(What to do): Omit every picture, and retype the lines that run from the beginning of the data below through the line containing "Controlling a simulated", inclusive.

___ Stored data

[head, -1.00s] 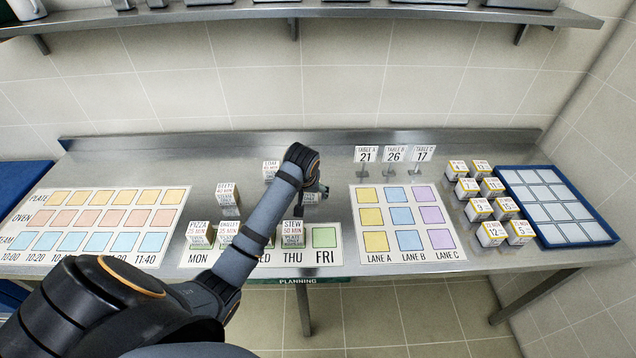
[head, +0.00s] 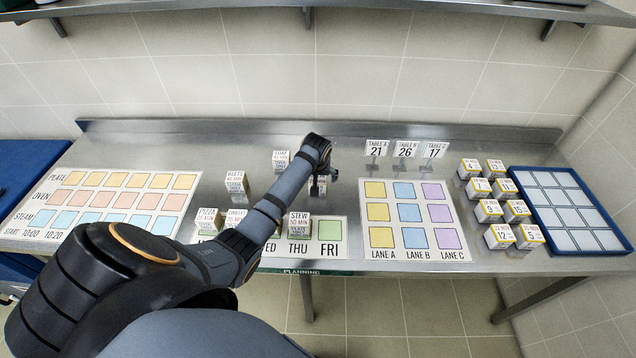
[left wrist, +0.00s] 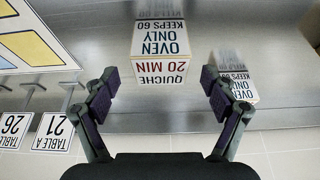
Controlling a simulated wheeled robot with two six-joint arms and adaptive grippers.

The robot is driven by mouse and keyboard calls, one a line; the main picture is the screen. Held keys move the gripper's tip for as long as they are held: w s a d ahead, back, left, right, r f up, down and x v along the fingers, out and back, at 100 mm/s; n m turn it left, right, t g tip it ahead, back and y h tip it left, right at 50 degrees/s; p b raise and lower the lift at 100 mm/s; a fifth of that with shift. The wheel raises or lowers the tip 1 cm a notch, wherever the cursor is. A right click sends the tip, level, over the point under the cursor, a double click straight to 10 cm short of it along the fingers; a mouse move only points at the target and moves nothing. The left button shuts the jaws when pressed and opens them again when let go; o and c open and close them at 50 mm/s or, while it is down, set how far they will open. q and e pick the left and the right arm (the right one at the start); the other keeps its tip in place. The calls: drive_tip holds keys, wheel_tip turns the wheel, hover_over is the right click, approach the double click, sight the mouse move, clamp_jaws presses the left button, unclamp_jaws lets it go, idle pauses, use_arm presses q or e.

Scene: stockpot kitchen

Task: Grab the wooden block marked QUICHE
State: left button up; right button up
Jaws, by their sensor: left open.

______

(Output):
[head, -1.00s] 
[head, +0.00s] 
[left wrist, +0.00s] 
Controlling a simulated wheeled robot with two six-joint arms and adaptive grippers.

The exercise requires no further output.